__TASK DATA__
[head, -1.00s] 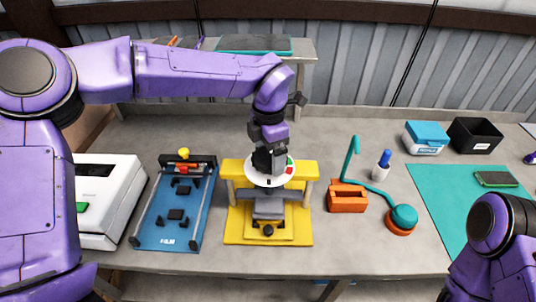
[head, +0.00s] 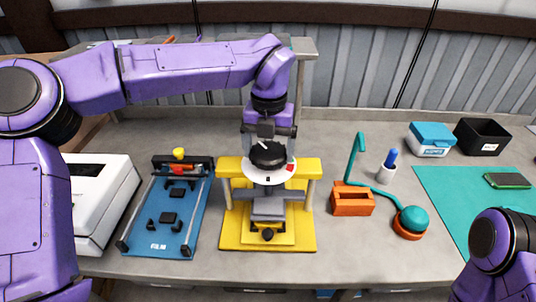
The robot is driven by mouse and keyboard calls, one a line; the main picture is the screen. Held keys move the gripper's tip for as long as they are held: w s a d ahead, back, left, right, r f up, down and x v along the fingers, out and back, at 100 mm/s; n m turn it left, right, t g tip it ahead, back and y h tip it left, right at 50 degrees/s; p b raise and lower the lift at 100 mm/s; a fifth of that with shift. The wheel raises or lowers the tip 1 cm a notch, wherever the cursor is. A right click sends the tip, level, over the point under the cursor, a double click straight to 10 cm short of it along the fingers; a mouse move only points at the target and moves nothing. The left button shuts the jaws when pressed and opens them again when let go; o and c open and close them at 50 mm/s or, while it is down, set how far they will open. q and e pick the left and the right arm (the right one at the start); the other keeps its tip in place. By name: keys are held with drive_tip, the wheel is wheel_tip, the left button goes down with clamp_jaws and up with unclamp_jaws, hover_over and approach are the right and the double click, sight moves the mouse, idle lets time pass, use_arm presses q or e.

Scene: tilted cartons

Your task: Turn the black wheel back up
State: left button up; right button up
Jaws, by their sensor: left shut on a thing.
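The black wheel (head: 267,154) sits above a white disc (head: 252,172) with a red mark, at the top of the yellow press (head: 229,168). A grey block (head: 268,209) stands on the press base below the disc. My left gripper (head: 266,140) comes down from behind and is shut on the black wheel. The fingertips are partly hidden at the wheel's far side. Only part of my right arm shows at the lower right; its gripper is out of view.
A blue film fixture (head: 146,239) and a white machine (head: 105,190) stand left of the press. To the right are an orange holder (head: 352,203), a teal lamp (head: 413,218), a blue-capped bottle (head: 388,170) and a teal mat (head: 445,200). The table front right of the press is bare.

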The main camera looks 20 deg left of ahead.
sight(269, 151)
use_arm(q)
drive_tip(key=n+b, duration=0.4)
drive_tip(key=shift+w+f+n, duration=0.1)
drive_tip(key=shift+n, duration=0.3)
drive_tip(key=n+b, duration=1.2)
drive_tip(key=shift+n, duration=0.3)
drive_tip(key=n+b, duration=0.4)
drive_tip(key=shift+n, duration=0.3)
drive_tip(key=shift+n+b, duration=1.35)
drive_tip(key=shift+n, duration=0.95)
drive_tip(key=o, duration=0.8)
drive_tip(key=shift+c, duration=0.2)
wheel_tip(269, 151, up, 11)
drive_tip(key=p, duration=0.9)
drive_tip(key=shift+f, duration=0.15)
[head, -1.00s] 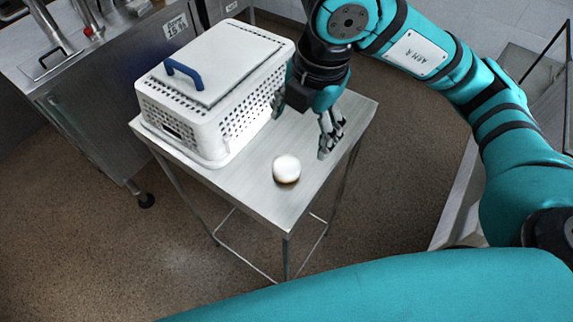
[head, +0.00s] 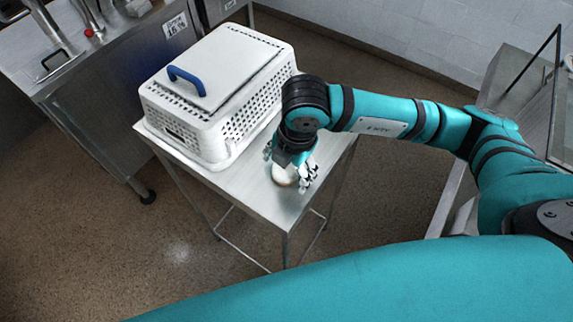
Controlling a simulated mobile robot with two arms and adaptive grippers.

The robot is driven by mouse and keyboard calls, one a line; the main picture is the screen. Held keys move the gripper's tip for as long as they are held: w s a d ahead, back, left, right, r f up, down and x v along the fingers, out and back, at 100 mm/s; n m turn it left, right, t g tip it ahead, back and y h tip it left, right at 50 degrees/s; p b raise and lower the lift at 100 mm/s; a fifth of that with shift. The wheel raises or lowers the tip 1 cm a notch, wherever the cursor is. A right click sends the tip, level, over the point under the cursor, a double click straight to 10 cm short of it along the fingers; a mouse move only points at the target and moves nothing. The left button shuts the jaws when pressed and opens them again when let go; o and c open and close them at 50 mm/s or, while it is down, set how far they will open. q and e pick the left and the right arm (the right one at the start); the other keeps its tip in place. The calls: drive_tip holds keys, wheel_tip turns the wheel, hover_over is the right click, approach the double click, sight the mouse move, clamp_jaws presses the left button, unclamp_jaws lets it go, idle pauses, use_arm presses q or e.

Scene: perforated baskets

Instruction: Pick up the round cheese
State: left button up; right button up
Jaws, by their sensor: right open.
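The round white cheese (head: 283,178) sits on the steel table (head: 232,187), right of the basket and near the front corner. My right gripper (head: 287,171) is over it, pointing down, with its open fingers to either side of the cheese. The gripper hides the upper part of the cheese. I cannot tell whether the fingers touch it. My left gripper is not in view.
A white perforated basket (head: 235,130) with a closed lid and a blue handle (head: 186,78) fills the left and back of the table, close to my gripper. A steel counter (head: 110,110) stands at the left. The table's front strip is clear.

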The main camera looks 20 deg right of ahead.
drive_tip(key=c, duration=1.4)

__GIVEN PROBLEM__
Return the material word for word. Pictures are not part of the copy.

__EXPECTED ANSWER__
[head, -1.00s] 
[head, +0.00s] 
The robot is driven by mouse and keyboard calls, one a line; the main picture is the screen. Held keys move the gripper's tip for as long as they are held: w s a d ahead, back, left, right, r f up, down and x v along the fingers, out and back, at 100 mm/s; n m turn it left, right, t g tip it ahead, back and y h tip it left, right at 50 degrees/s; p b raise and lower the lift at 100 mm/s; a fifth of that with shift. The wheel raises or lowers the tip 1 cm a notch, wherever the cursor is. A right click sends the tip, level, over the point under the cursor, a double click straight to 10 cm short of it along the fingers; a mouse move only points at the target and moves nothing. The left button shuts the jaws when pressed and opens them again when let go; o and c open and close them at 50 mm/s or, while it is down, set how far they will open. q and e pick the left and the right arm (the right one at the start); the other keeps its tip in place. By name: keys are held with drive_tip, the wheel is wheel_tip, the left button goes down with clamp_jaws and up with unclamp_jaws, hover_over and approach are the right and the double click, sight moves the mouse, idle lets time pass, use_arm presses q or e.

Scene: tilted cartons

Your task: Turn the black wheel back up
State: left button up; right button up
Jaws, by their sensor: left shut on a thing.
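The black wheel (head: 267,154) sits above a white disc (head: 252,172) with a red mark, at the top of the yellow press (head: 229,168). A grey block (head: 268,209) stands on the press base below the disc. My left gripper (head: 266,140) comes down from behind and is shut on the black wheel. The fingertips are partly hidden at the wheel's far side. Only part of my right arm shows at the lower right; its gripper is out of view.
A blue film fixture (head: 146,239) and a white machine (head: 105,190) stand left of the press. To the right are an orange holder (head: 352,203), a teal lamp (head: 413,218), a blue-capped bottle (head: 388,170) and a teal mat (head: 445,200). The table front right of the press is bare.

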The main camera looks 20 deg left of ahead.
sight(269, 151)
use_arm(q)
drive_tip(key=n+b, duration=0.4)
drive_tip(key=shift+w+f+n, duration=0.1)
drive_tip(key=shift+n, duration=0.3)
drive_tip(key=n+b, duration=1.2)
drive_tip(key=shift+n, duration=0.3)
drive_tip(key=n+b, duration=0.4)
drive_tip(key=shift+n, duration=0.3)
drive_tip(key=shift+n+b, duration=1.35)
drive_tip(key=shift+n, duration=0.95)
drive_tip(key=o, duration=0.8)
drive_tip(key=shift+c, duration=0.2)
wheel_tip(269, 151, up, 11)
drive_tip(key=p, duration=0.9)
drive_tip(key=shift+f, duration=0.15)
[head, -1.00s] 
[head, +0.00s] 
Controlling a simulated mobile robot with two arms and adaptive grippers.

The robot is driven by mouse and keyboard calls, one a line; the main picture is the screen. Held keys move the gripper's tip for as long as they are held: w s a d ahead, back, left, right, r f up, down and x v along the fingers, out and back, at 100 mm/s; n m turn it left, right, t g tip it ahead, back and y h tip it left, right at 50 degrees/s; p b raise and lower the lift at 100 mm/s; a fifth of that with shift. The wheel raises or lowers the tip 1 cm a notch, wherever the cursor is. A right click sends the tip, level, over the point under the cursor, a double click straight to 10 cm short of it along the fingers; a mouse move only points at the target and moves nothing. The left button shuts the jaws when pressed and opens them again when let go; o and c open and close them at 50 mm/s or, while it is down, set how far they will open. q and e pick the left and the right arm (the right one at the start); the other keeps its tip in place. The calls: drive_tip holds keys, wheel_tip turns the wheel, hover_over is the right click, approach the double click, sight the mouse move, clamp_jaws presses the left button, unclamp_jaws lets it go, idle pauses, use_arm presses q or e.

Scene: perforated baskets

Instruction: Pick up the round cheese
State: left button up; right button up
Jaws, by their sensor: right open.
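The round white cheese (head: 283,178) sits on the steel table (head: 232,187), right of the basket and near the front corner. My right gripper (head: 287,171) is over it, pointing down, with its open fingers to either side of the cheese. The gripper hides the upper part of the cheese. I cannot tell whether the fingers touch it. My left gripper is not in view.
A white perforated basket (head: 235,130) with a closed lid and a blue handle (head: 186,78) fills the left and back of the table, close to my gripper. A steel counter (head: 110,110) stands at the left. The table's front strip is clear.

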The main camera looks 20 deg right of ahead.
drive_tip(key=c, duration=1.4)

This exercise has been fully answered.